● **DATA SEGMENT**:
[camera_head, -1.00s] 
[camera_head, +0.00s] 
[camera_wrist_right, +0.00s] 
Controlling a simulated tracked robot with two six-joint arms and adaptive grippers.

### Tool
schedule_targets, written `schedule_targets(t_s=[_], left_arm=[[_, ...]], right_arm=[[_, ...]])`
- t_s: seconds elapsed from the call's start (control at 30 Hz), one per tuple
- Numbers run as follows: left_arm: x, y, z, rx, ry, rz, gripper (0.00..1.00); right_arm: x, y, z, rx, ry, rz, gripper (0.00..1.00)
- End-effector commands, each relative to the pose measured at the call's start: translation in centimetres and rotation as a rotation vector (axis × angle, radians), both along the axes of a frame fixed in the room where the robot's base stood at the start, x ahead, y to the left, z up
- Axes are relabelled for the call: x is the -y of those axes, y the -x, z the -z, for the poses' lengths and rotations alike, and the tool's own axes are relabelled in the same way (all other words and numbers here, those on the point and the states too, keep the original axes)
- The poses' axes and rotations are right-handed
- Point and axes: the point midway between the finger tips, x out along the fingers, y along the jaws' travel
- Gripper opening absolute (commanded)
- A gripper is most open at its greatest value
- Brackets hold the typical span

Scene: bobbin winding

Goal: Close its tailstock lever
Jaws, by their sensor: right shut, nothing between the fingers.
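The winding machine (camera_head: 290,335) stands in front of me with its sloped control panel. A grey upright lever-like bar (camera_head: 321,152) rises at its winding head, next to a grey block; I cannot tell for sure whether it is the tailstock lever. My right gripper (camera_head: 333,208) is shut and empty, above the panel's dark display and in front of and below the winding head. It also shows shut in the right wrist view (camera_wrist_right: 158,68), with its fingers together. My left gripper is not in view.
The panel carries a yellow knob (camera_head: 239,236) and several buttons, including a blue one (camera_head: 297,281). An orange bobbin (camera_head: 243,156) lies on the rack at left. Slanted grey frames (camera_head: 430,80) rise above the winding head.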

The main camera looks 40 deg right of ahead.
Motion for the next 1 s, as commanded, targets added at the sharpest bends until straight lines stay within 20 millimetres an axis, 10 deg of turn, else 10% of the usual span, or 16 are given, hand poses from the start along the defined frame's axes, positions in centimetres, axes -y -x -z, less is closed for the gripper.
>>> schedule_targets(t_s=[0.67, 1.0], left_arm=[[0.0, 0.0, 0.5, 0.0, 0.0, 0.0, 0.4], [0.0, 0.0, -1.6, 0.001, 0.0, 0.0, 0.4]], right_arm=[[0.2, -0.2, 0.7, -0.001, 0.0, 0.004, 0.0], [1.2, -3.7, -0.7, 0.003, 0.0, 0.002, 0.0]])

● **AIM OF THE TASK**: Each line above that includes "span" should be shown.

● **TASK SOLUTION**:
- Brackets hold the typical span
Motion for the next 1 s, as commanded, targets added at the sharpest bends until straight lines stay within 20 millimetres an axis, 10 deg of turn, else 10% of the usual span, or 16 are given, hand poses from the start along the defined frame's axes, positions in centimetres, axes -y -x -z, less is closed for the gripper.

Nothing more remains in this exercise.